[start Excerpted records]

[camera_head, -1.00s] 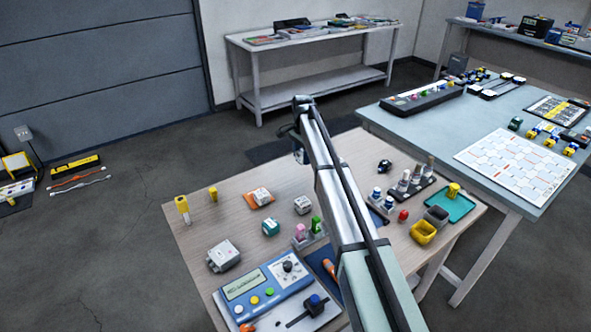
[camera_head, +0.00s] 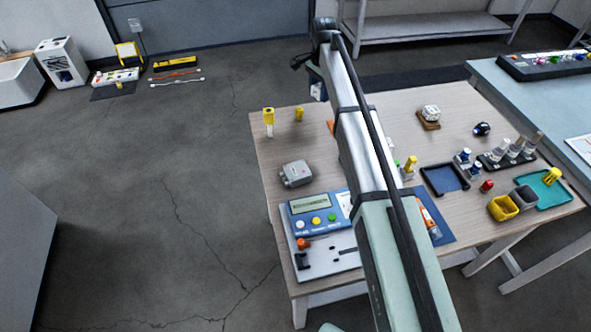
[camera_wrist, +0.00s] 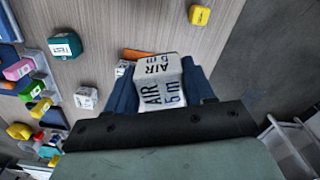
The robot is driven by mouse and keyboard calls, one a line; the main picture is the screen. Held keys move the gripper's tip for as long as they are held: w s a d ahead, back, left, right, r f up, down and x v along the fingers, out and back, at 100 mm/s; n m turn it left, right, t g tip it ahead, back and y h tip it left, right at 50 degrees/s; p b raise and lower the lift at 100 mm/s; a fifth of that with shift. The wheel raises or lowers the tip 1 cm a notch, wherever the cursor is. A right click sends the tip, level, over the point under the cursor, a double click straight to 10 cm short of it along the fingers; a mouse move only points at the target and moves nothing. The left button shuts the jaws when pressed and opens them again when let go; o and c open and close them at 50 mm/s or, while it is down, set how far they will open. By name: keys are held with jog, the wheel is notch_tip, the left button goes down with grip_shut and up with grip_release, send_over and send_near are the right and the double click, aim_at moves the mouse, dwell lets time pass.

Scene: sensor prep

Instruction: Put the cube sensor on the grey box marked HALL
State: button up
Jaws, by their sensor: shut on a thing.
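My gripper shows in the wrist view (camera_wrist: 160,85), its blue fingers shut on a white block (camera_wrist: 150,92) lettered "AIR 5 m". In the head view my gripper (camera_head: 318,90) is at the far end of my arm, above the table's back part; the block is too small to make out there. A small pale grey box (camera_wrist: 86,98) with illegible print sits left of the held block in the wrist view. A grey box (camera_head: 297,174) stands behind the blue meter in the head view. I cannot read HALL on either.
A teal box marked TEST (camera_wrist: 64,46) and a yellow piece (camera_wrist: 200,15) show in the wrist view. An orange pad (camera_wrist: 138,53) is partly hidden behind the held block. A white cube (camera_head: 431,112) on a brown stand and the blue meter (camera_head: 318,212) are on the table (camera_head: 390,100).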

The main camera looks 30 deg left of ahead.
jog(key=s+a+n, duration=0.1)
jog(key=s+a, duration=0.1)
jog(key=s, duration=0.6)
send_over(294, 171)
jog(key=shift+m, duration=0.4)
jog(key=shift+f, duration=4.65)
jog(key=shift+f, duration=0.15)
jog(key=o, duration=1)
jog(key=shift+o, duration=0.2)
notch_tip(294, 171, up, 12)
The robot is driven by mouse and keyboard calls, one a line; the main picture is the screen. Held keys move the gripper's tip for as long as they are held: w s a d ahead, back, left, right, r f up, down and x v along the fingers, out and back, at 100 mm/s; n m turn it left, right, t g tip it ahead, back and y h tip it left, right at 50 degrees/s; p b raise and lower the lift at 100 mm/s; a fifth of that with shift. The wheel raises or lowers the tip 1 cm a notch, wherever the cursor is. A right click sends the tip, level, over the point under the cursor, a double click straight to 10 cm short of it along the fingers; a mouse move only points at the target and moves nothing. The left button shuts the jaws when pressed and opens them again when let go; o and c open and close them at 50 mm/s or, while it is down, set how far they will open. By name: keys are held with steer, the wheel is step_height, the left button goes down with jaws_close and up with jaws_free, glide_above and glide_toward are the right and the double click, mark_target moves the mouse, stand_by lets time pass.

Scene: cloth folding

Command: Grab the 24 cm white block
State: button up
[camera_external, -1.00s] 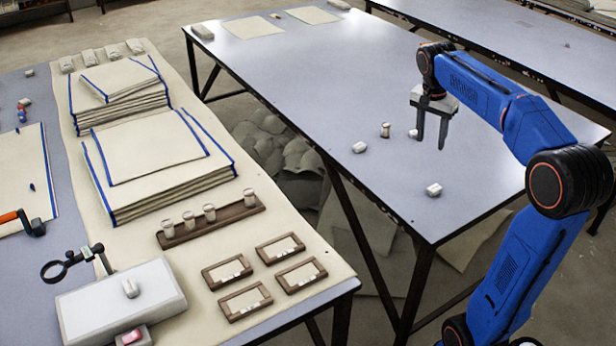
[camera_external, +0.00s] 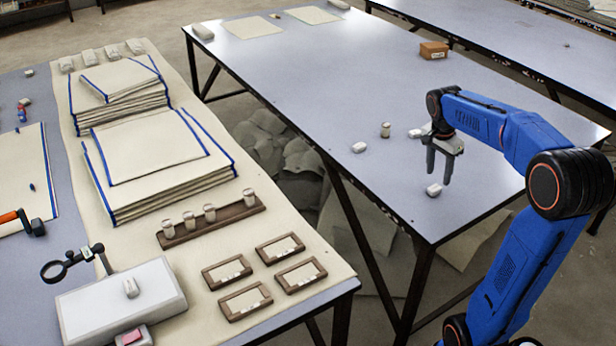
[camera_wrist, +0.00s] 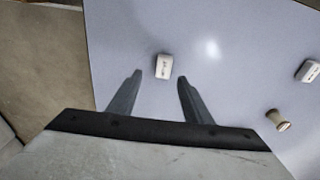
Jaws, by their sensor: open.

[end Excerpted records]

▸ Task goal
Set every line down exactly as written, leaving each picture out.

▸ Task answer
[camera_head, -1.00s] 
[camera_head, +0.00s] 
[camera_wrist, +0.00s] 
The robot is driven by mouse and keyboard calls, one a line; the main picture is the screen. Held keys move the gripper's tip for as long as they are held: w s a d ahead, back, left, right, r f up, down and x v along the fingers, out and back, at 100 mm/s; n m turn it left, right, t g tip it ahead, back and y h tip it left, right at 50 degrees/s; p b raise and lower the lift at 100 mm/s; a fifth of that with shift. The wheel raises or lowers the tip 1 cm a notch, wherever the cursor is. A right click sends the tip, level, over the point under the cursor, a double click straight to 10 cm short of it along the fingers; a mouse move only points at the target and moves nothing. The left button shuts the jaws when pressed and opens them again when let go; o and c open and close them at 50 mm/s or, while it is down, set how far they will open. By name: keys are held with jog, the wheel is notch_tip, the left button goes down with grip_shut and up with grip_release, send_over and send_near are the right and the double click, aim_at moves the mouse, dwell lets time pass.

Scene: sensor prep

Instruction: Put the cube sensor on the grey box marked HALL
State: button up
Jaws, by their sensor: shut on a thing.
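My gripper shows in the wrist view (camera_wrist: 160,85), its blue fingers shut on a white block (camera_wrist: 150,92) lettered "AIR 5 m". In the head view my gripper (camera_head: 318,90) is at the far end of my arm, above the table's back part; the block is too small to make out there. A small pale grey box (camera_wrist: 86,98) with illegible print sits left of the held block in the wrist view. A grey box (camera_head: 297,174) stands behind the blue meter in the head view. I cannot read HALL on either.
A teal box marked TEST (camera_wrist: 64,46) and a yellow piece (camera_wrist: 200,15) show in the wrist view. An orange pad (camera_wrist: 138,53) is partly hidden behind the held block. A white cube (camera_head: 431,112) on a brown stand and the blue meter (camera_head: 318,212) are on the table (camera_head: 390,100).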

The main camera looks 30 deg left of ahead.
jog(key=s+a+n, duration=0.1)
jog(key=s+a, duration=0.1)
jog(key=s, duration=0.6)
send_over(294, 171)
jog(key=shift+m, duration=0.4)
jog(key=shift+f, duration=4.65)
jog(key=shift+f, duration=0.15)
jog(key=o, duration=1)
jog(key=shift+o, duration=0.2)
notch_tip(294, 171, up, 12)
The robot is driven by mouse and keyboard calls, one a line; the main picture is the screen. Held keys move the gripper's tip for as long as they are held: w s a d ahead, back, left, right, r f up, down and x v along the fingers, out and back, at 100 mm/s; n m turn it left, right, t g tip it ahead, back and y h tip it left, right at 50 degrees/s; p b raise and lower the lift at 100 mm/s; a fifth of that with shift. The wheel raises or lowers the tip 1 cm a notch, wherever the cursor is. A right click sends the tip, level, over the point under the cursor, a double click straight to 10 cm short of it along the fingers; a mouse move only points at the target and moves nothing. The left button shuts the jaws when pressed and opens them again when let go; o and c open and close them at 50 mm/s or, while it is down, set how far they will open. By name: keys are held with steer, the wheel is step_height, the left button goes down with jaws_close and up with jaws_free, glide_above and glide_toward are the right and the double click, mark_target moves the mouse, stand_by lets time pass.

Scene: cloth folding

Command: Grab the 24 cm white block
State: button up
[camera_external, -1.00s] 
[camera_external, +0.00s] 
[camera_wrist, +0.00s] 
Jaws, by their sensor: open.

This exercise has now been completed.